Как она оказалась в команде Бабарико? Похоже, просто потому, что была подругой то ли самого банкира, то ли его сына Эдика. Гордится тем, что участвовала в мозговом штурме, в ходе которого команда Бабарико придумала символ – ладошки, сложенные сердечком. Было бы глупо ждать от нее, что она озаботится созданием резервного центра управления за границей на случай начала гражданской войны. Парадокс в том, что имей Маша профессиональное представление о том, во что она ввязывается, она бы точно не подписалась на всю эту суету. Но незнание – великая сила. Историю часто творят наивные дилетанты, совершенно не осознающие своей эпохальной роли.

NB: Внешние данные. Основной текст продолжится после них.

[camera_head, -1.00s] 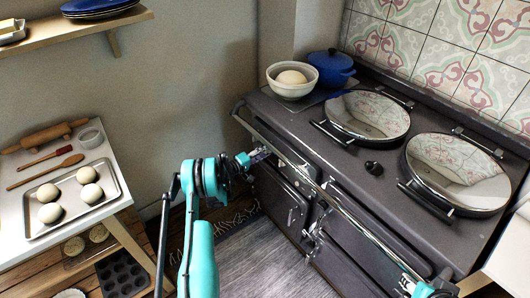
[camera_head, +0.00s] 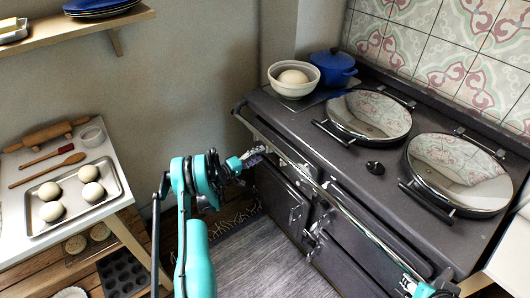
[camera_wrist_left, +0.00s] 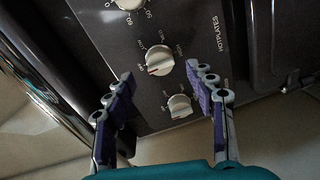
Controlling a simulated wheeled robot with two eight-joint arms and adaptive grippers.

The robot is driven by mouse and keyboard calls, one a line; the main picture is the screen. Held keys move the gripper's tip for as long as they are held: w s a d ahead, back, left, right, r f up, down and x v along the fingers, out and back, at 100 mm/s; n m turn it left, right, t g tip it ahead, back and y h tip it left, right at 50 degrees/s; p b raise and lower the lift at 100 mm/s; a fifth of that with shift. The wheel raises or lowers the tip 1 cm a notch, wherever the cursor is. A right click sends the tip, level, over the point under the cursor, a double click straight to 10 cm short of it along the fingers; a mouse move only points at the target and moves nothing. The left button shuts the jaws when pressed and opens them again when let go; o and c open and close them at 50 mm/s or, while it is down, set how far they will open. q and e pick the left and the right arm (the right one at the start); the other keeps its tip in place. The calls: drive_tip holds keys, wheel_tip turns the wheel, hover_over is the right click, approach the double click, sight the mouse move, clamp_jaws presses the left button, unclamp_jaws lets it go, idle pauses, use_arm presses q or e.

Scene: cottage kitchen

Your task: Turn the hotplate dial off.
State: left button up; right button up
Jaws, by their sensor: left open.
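The dark control panel of the range cooker (camera_head: 380,205) faces my left gripper (camera_head: 256,157). In the left wrist view the panel carries three pale round dials, with "HOTPLATES" lettered along its right side. The middle dial (camera_wrist_left: 160,60) has a raised grip bar and small markings around it. The lower dial (camera_wrist_left: 180,105) sits between my fingers in the picture, and the top dial (camera_wrist_left: 130,4) is cut off by the frame. My left gripper (camera_wrist_left: 162,80) is open and empty, its fingers on either side of the lower dials. I cannot tell its distance from the panel.
A chrome rail (camera_head: 345,212) runs along the cooker's front. Two round lids (camera_head: 368,115), a bowl with dough (camera_head: 292,88) and a blue pot (camera_head: 332,68) are on top. A table with a dough tray (camera_head: 75,222) stands left. Part of my right arm shows bottom right.

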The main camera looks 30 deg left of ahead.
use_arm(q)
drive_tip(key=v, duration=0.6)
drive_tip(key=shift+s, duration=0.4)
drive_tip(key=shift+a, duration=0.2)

Плохо то, что осознания реальности у нее и сейчас маловато. От ее видеообращений веет инфантилизмом и растерянностью. Вся эта демагогия о недопустимости насилия была уместна в качестве пропагандистской демагогии до дня голосования. Но сейчас дело решается не тонкими пиар-комбинациями. Механизмы уличной политики грубы, примитивны но действенны: у кого крепче яйца – тот и победитель. У кого больше и решительнее толпа – тот и прав. Маня, хватит жевать сопли и взывать к разуму картофельного дуче. Влезла в политику – должна быть мужиком, даже если носишь юбку.
Вероника Цепкало, супруга несостоявшегося кандидата в президенты Виталия Цепкало, самая адекватная из женского трио, все-таки при посольствах состояла вместе с мужем, о белорусской элитке кое-какое представление имеет. Поэтому 9 августа она благоразумно оказалась за границей. Бесхитростно проговорилась журналистам, что уехала проведать в Москву мужа и детей, потому что накануне дня голосования «у Объединенного штаба не осталось совместных мероприятий». Ага, ну, вы поняли – девочки дальше 9-го числа в принципе не заглядывали.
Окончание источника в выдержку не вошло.